Hill Gardens: The Garden of Suggestion

These in turn might be in the finished, the moderately finished, and the unfinished manner. The most finished landscape garden of the hill type contained five hills, each of which had a function to fulfill in relationship to the others. The leading hill was often a representation of Fuji-yama, the famous volcanic mountain, which was regarded as having the most perfect form any mountain could possess; the other hills were subservient to it, lending a sense of distance by showing beyond it or throwing it further back by slightly concealing it, or emphasizing its height by being in the same plane but below it. In conjunction with the hills there was usually a lake, not, as some mistakenly suppose, because Fuji-yama is associated with a lake, but because mountain and lake are complementary beauties.
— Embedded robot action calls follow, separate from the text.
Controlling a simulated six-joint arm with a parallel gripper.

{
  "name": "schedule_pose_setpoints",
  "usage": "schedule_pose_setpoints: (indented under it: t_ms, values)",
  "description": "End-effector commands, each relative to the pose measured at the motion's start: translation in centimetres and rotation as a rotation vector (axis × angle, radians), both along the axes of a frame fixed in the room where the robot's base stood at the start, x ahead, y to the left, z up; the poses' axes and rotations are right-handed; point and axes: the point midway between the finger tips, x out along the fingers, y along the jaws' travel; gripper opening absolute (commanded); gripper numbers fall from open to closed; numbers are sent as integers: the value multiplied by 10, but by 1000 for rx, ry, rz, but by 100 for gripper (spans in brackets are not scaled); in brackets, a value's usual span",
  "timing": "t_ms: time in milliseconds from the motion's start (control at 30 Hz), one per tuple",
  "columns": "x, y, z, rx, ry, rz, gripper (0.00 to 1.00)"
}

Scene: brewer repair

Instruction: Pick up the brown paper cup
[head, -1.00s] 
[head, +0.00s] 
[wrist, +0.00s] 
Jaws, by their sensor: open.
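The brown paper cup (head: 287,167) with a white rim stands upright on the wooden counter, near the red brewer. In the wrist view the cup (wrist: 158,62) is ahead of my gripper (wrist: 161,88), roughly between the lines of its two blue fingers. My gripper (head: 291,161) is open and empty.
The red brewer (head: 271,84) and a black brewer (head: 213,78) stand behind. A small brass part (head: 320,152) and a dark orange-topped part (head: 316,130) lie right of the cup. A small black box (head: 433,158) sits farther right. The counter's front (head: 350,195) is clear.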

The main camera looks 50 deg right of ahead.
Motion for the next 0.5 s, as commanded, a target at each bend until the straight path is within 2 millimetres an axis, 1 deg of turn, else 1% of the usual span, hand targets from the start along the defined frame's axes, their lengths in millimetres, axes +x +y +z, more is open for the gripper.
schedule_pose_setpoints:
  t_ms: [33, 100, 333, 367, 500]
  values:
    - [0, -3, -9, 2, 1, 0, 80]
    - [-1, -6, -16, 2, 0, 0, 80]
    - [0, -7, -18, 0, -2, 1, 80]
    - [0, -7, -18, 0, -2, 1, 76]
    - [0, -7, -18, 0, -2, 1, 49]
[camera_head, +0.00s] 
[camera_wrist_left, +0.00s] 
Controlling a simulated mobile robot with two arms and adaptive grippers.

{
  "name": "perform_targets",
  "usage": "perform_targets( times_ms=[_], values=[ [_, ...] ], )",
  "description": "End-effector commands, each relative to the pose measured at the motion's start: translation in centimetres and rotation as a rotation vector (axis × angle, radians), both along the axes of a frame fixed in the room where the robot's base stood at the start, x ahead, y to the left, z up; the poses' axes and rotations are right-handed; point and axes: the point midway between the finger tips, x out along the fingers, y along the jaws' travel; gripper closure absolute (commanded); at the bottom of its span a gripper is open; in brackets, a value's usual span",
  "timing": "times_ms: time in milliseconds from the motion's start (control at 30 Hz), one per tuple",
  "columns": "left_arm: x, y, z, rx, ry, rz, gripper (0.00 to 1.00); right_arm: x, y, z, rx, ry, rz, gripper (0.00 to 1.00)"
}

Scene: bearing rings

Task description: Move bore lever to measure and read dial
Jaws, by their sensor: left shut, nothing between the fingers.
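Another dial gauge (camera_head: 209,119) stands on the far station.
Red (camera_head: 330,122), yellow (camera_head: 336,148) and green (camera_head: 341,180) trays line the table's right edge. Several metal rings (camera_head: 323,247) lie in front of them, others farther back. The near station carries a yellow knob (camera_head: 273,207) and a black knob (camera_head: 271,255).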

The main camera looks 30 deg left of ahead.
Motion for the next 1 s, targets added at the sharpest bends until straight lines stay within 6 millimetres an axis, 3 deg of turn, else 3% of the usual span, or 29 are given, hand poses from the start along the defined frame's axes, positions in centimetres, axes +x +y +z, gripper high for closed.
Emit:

Upon the lake are certain islands, the Host's Island, the Guest's Island, and the Elysian Isle. Whereas the first two are both approachable by bridges or stepping-stones the last is not approachable at all, but lies unattainable in the centre of the lake. There are also trees. A principal tree, upright in form, perhaps an oak, acts as a sort of plumb-line whereby the gnarled and divergent forms of the more picturesque pines can be estimated at their correct degree of distortion. Most important of all are the stones. Of these scholars have isolated no fewer than 138 distinct kinds of stones of the first class, besides a number of others of markedly lesser significance. The chief division is between the upright and the recumbent types, the male and the female, the active and the passive, Yang and Yin. The ideal is five male to four female, a sort of golden proportion. However many or few stones a garden might have, three were indispensable: the Guardian Stone, the Stone of Worship and the Stone of the Two Deities. The first of these, large and upright, forms the visual pivot of the garden and is the insurance that there will be at least some unifying factor in the design. Other stones have traditional names associated with some supposed characteristic or the use to which they are put.